REQUEST:
Give the number of lines that contain the string "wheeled", please, and nothing else.

[Data entries]
--- begin ---

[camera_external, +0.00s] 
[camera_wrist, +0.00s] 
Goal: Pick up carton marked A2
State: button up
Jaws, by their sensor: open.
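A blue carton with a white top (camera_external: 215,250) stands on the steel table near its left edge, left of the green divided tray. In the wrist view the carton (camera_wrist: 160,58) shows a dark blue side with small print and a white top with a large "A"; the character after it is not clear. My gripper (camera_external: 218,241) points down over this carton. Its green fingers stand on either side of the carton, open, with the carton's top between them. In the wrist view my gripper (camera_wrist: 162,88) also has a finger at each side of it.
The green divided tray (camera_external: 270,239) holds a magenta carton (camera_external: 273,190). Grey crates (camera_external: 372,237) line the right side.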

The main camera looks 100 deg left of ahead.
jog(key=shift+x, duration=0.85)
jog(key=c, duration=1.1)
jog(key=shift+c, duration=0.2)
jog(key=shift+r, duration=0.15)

--- end ---
--- begin ---

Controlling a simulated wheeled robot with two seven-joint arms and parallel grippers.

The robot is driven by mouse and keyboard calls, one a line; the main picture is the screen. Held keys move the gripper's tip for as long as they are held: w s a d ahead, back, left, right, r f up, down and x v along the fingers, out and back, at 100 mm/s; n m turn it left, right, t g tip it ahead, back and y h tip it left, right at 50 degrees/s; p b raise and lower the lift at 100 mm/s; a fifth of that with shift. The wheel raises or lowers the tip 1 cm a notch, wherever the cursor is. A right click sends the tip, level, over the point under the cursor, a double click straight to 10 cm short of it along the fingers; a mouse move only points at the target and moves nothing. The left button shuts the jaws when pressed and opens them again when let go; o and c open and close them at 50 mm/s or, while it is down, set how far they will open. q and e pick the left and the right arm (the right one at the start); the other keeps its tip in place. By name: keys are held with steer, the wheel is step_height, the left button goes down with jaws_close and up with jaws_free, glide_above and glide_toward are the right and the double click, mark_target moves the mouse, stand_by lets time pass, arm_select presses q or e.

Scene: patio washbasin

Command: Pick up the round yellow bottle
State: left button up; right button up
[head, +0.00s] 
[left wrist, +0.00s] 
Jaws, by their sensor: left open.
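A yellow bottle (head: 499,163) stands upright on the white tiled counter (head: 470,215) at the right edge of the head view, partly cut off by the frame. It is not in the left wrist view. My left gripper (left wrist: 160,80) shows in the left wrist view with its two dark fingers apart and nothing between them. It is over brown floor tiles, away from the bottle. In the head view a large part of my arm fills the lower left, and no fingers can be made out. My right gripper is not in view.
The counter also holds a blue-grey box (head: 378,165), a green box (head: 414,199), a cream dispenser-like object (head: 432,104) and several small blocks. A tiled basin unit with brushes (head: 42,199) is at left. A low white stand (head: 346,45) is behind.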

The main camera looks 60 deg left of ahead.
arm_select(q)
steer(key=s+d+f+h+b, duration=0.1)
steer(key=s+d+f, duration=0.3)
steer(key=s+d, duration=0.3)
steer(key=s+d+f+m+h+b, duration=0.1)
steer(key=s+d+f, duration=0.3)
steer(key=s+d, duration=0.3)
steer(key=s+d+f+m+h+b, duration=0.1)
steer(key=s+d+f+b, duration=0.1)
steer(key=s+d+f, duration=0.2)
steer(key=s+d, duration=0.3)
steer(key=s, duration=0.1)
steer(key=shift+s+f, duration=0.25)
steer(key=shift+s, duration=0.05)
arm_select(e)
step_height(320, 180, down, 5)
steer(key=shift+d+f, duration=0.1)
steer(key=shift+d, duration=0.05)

--- end ---
--- begin ---

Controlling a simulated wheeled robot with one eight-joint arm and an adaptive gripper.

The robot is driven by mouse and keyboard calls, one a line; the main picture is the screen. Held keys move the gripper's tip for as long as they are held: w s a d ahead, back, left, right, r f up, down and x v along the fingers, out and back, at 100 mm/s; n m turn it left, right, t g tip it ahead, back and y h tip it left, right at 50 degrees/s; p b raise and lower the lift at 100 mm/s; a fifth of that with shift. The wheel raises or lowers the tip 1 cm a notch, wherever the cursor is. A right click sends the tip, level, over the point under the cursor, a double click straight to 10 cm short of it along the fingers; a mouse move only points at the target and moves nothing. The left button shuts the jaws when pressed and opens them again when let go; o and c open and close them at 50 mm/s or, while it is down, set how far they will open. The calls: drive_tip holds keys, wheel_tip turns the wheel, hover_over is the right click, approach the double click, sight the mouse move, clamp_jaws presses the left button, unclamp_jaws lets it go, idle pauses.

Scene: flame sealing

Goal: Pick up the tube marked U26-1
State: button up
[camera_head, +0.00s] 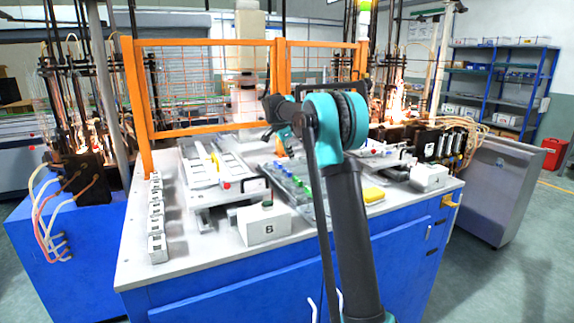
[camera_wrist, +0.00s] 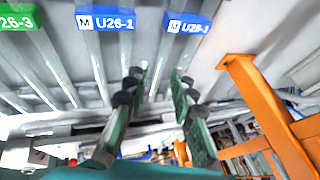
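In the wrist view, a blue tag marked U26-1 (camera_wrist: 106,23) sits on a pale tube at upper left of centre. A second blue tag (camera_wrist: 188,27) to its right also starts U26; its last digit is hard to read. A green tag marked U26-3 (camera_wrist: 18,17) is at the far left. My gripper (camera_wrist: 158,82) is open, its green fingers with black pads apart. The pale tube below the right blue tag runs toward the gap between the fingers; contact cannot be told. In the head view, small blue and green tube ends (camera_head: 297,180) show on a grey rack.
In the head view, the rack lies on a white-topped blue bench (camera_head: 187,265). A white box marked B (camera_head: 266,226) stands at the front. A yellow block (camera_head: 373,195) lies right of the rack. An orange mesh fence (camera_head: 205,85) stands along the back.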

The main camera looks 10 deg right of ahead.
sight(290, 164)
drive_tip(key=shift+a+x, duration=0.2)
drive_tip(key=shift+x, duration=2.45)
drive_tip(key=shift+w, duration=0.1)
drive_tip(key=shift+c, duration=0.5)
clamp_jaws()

--- end ---

FINISHED ANSWER:
2